W całej Polsce upamiętniono Danutę Siedzikównę „Inkę”
75 lat temu rozstrzelano Danutę Siedzikównę, ps. „Inka”. Bohaterską sanitariuszkę Armii Krajowej uczczono w sobotę w wielu miejscach w Polsce.
Danuta Siedzikówna, ps. „Inka”, jest symbolem walki podziemia antykomunistycznego. Mając zaledwie 15 lat złożyła przysięgę Armii Krajowej. Służyła jako sanitariuszka i łączniczka w 5. Wieleńskiej Brygadzie AK mjr. „Łupaszki”. Za to aresztowało ją UB. W gdańskim więzieniu była brutalnie przesłuchiwana i torturowana. W końcu zapadł wyrok śmierci.
Przed plutonem egzekucyjnym stanęła razem z Feliksem Selmanowiczem, ps. „Zagończyk”. Zostali rozstrzelani, mając na ustach zawołanie: „Niech żyje Polska!”. W sobotę mija 75 lat od tamtych tragicznych wydarzeń. Bohaterskiej sanitariuszce oddano hołd w jej rodzinnych stronach na Podlasiu.
– Od 2017 roku zbieramy się przy pomniku, żeby uczcić pamięć heroicznej bohaterki i zaakcentować, że leśnicy zawsze byli z Polską, a Polska zawsze była z leśnikami – powiedział Zenon Angielczyk, zastępca dyrektora Regionalnej Dyrekcji Lasów Państwowych w Białymstoku.
„Inka” w grypsie z więzienia pisała: „Powiedzcie babci, że zachowałam się jak trzeba“. To dla nas przykład – mówił podczas homilii proboszcz parafii pw. św.
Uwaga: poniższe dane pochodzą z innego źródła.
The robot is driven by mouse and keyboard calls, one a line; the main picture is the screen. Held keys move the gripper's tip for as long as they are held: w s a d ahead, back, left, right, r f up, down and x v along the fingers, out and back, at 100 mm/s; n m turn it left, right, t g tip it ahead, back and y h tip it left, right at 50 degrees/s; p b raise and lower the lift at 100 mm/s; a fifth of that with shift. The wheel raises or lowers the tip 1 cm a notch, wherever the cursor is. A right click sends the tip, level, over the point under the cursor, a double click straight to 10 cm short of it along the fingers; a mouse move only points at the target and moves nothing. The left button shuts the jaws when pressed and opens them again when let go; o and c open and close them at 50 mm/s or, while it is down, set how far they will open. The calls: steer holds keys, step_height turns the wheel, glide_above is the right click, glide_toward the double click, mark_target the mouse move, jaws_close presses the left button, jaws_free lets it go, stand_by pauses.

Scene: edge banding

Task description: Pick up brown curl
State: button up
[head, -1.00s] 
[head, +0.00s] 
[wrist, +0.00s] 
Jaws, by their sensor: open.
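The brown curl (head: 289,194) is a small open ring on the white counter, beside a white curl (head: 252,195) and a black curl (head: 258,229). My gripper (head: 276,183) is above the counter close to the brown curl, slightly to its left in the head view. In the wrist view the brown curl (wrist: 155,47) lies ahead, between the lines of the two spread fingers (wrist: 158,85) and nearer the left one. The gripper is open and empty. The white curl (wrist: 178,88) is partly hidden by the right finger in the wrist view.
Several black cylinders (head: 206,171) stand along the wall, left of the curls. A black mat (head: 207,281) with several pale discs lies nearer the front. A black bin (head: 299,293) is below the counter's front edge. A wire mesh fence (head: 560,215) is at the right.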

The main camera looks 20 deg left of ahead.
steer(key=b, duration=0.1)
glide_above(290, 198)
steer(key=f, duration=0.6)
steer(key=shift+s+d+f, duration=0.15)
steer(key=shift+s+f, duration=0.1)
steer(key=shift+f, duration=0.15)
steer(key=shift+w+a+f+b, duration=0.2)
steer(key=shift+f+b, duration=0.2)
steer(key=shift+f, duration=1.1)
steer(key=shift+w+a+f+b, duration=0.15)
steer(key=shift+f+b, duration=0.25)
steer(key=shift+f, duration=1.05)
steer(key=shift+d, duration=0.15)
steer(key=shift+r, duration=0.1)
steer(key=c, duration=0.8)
Rocha w Białymstoku, ks. prał. Tadeusz Żdanuk.
– A jak my się zachowujemy dzisiaj w różnych okolicznościach życia? Czy jesteśmy świadkami Jezusa Chrystusa; czy patriotyczne wartości przekazujemy młodszemu pokoleniu? – pytał ks. prał. Tadeusz Żdanuk.
Po Mszy św. odbyła się ceremonia, podczas której dworzec w Białymstoku zyskał patrona – Datutę Siedzikównę, ps. „Inka”.
– W środowisku patriotycznym wymyśliliśmy, że skoro mamy pięknie odrestaurowany budynek dworca, z którego mieszkańcy woj. podlaskiego wyjeżdżają na co dzień, a na który przyjeżdżają także mieszkańcy całej Polski, to warto uhonorować „Inkę” w taki sposób – powiedział minister w Kancelarii Prezesa Rady Ministrów, Adam Andruszkiewicz.
Grób Danuty Siedzikówny znajduje się w Gdańsku, gdzie również oddano hołd bohaterskiej sanitariuszce.
– Oba groby –Danuty Siedzikówny i Feliksa Selmanowicza – pozwalają nam mówić o życiu – zaznaczył prezes Instytutu Pamięci Narodowej, dr Karol Nawrocki.
W Gdańsku powstała także specjalna wystawa. Pokazuje ona piękny, ale i dramatyczny los młodej Polki.
– Na wystawie jest wzmianka o tragicznym losie jej mamy i taty, którzy za miłość do ojczyzny i służbę Polsce zostali represjonowani i ponieśli śmierć – tata w wyniku represji i wycieńczenia w łagrach sowieckich, a mama z rąk gestapo w lasach pod Białymstokiem – powiedział dyrektor gdańskiego IPN, prof. Mirosław Golon.
„Inka” reprezentuje ideały, które zawsze były bliskie polskiemu harcerstwu.
– Ideały służby Bogu, Polsce i bliźnim – zwrócił uwagę harcmistrz ZHR, prof. Marek Wierzbicki.
Pamięć o „Ince” pielęgnują także motocykliści.
– Byliśmy w miejscach, które są z nią związane w Gdańsku, w Sopocie. Będziemy jeszcze w Miłomłynie – mówił kapelan rajdów katyńskich i Rajdu Zbrodnia Pomorska „Pamiętamy”, o. Marek Kiedrowicz.
W otwarciu wystawy uczestniczyła także siostra cioteczna „Inki”, Hanna Pawełek, która zwróciła się z apelem do rodziców:
– Żeby bardziej zakorzeniać patriotyzm w rodzinach – podkreśliła Hanna Pawełek.
Wystawę w Gdańsku można oglądać do 9 września.